Lors de certaines séances de la Constituante tunisienne, une voix chantante, teintée d’un accent indéfinissable se fait entendre du haut du perchoir. Il s’agit de Meherzia Labidi, première vice-présidente de l’Assemblée, qui remplace au pied levé le président, Mustapha Ben Jaafar. Inconnue jusqu’aux élections du 23 octobre dernier, cette binationale, tête de liste d’Ennahdha dans la circonscription France 1, a des allures attendrissantes de mère poule, mais n’en mène pas moins les débats avec autorité. On est loin du cliché qui voudrait que les élues du parti islamiste soient des figures effacées, propulsées à l’Assemblée pour cause de parité obligatoire.
Meherzia Labidi, qui se déclare « Tunisienne d’ici et maintenant », est déterminée à agir pour le bien du pays : « Même si les avis divergent, la Tunisie nous unit ; c’est une tâche suprême que de participer à la rédaction de la Constitution. »
Meherzia Labidi, Franco-Tunisienne de 49 ans, députée d’Ennahda pour la circonscription France 1.
© Ons Abid
Elle encourage vivement les Tunisiennes non seulement à entrer en politique, mais à élargir leur participation à la vie publique : « L’action ne s’exerce pas uniquement au niveau du gouvernement. Les femmes doivent s’engager aussi bien au sein des partis que dans les régions. » Avec une fermeté sereine, elle tempère des débats parfois houleux, car « il faut respecter tous les points de vue sans que l’émotion ne prenne le pas sur le dialogue. Notre mission est de répondre aussi aux attentes très fortes du peuple ». Optimiste, Meherzia Labidi a fait sien le dicton « Seul, on va plus vite, ensemble, on va plus loin ».
Transparence
Agir ensemble est également un impératif pour Lobna Jeribi, l’une des députées d’Ettakatol, qui avait été pressentie pour être secrétaire d’État chargée des Technologies de l’information et de la communication (TIC). « Au sein de l’Assemblée, le réseau de femmes est un réel vecteur de communication qui permet de prendre des initiatives de manière concertée afin d’infléchir des tendances », souligne celle qui est entrée en politique par patriotisme.

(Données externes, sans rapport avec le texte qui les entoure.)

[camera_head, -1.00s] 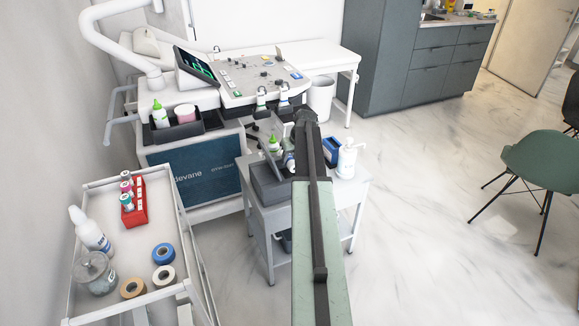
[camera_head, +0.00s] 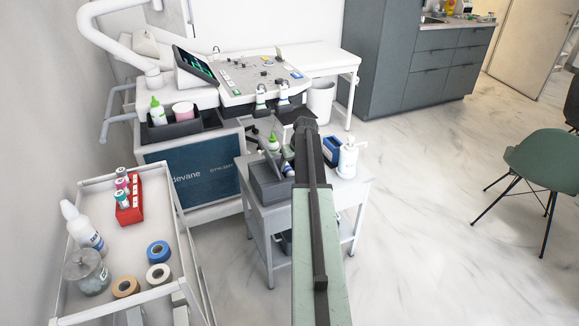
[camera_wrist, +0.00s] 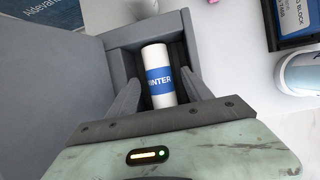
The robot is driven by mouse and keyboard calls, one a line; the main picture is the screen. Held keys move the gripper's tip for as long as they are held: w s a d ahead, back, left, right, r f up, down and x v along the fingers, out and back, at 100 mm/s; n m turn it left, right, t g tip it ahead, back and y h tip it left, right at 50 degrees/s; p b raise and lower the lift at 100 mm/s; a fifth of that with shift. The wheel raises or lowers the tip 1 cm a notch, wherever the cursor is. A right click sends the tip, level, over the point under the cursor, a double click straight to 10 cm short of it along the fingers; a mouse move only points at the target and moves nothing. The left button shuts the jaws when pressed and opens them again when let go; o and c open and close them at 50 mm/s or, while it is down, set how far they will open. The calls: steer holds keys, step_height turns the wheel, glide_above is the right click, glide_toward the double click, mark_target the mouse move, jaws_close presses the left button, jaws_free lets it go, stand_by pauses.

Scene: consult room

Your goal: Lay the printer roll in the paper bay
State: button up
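The printer roll (camera_wrist: 160,82), white with a blue band and part of the word "PRINTER", lies in the dark recess of the paper bay (camera_wrist: 122,60) in the wrist view. The bay is part of a grey printer (camera_head: 268,185) on the small white cart in the head view. My gripper (camera_wrist: 161,78) has one finger on each side of the roll, with dark gaps showing beside it, so it looks open. I cannot tell whether the roll touches the bay floor. In the head view my arm hides the gripper, bay and roll.
A blue box (camera_head: 332,150) and a white pump bottle (camera_head: 347,158) stand right of the printer on the cart (camera_head: 290,215). A green-capped bottle (camera_head: 274,143) stands behind it. A white trolley (camera_head: 140,255) with tape rolls and bottles is at left.

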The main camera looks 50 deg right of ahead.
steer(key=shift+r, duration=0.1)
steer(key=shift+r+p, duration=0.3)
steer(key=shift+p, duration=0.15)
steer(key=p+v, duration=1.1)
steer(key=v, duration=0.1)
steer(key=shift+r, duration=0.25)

Lobna Jeribi, 39 ans, députée d’Ettakatol, docteur en systèmes d’informatique, a été pressentie pour être secrétaire d’État chargée des Technologies de l’information et de la communication.
© Ons Abid pour J.A.
Dynamique et rayonnante, Lobna Jeribi est à l’écoute de toutes les opinions, tout en défendant bec et ongles l’adoption par la Constituante du principe d’Open Governance : « La transparence et la démocratie participative sont essentielles pour la Constitution. Les données et le contenu des débats doivent être accessibles à tous. Il est primordial de permettre aux citoyens d’accéder aux informations qui les concernent. N’oublions pas combien le peuple a souffert de l’omerta en vigueur sous l’ancien régime. » En synergie avec des associations de la société civile, Lobna Jeribi a rallié à cette cause des membres de partis de tous bords. « Chaque formation a un noyau dur, mais les jeunes compétences apportent un nouveau souffle et constituent une classe politique naissante, animée par la volonté sincère d’asseoir le pays sur des bases solides. Ettakatol, critiqué pour avoir accepté de faire partie de la troïka [avec le Congrès pour la République et Ennahdha, NDLR], a une approche pertinente qui permet de dialoguer de l’intérieur, d’impulser des orientations et de veiller à la sauvegarde des valeurs démocratiques. La vigilance est l’affaire de tous, et la liberté d’expression ne sera plus jamais confisquée. »
Contre-pouvoir
Face à ces représentantes de la majorité, Maya Jribi s’est imposée comme chef de l’opposition parlementaire. Son éloquence et sa grande maîtrise du discours politique font de chacune de ses prises de parole un temps fort des débats. Candidate à la présidence de l’Assemblée, la secrétaire générale du Parti démocrate progressiste (PDP) a vu sa popularité grimper en flèche après avoir analysé publiquement l’échec de sa formation aux élections et soutenu les manifestants du Bardo venus réclamer un meilleur équilibre des pouvoirs.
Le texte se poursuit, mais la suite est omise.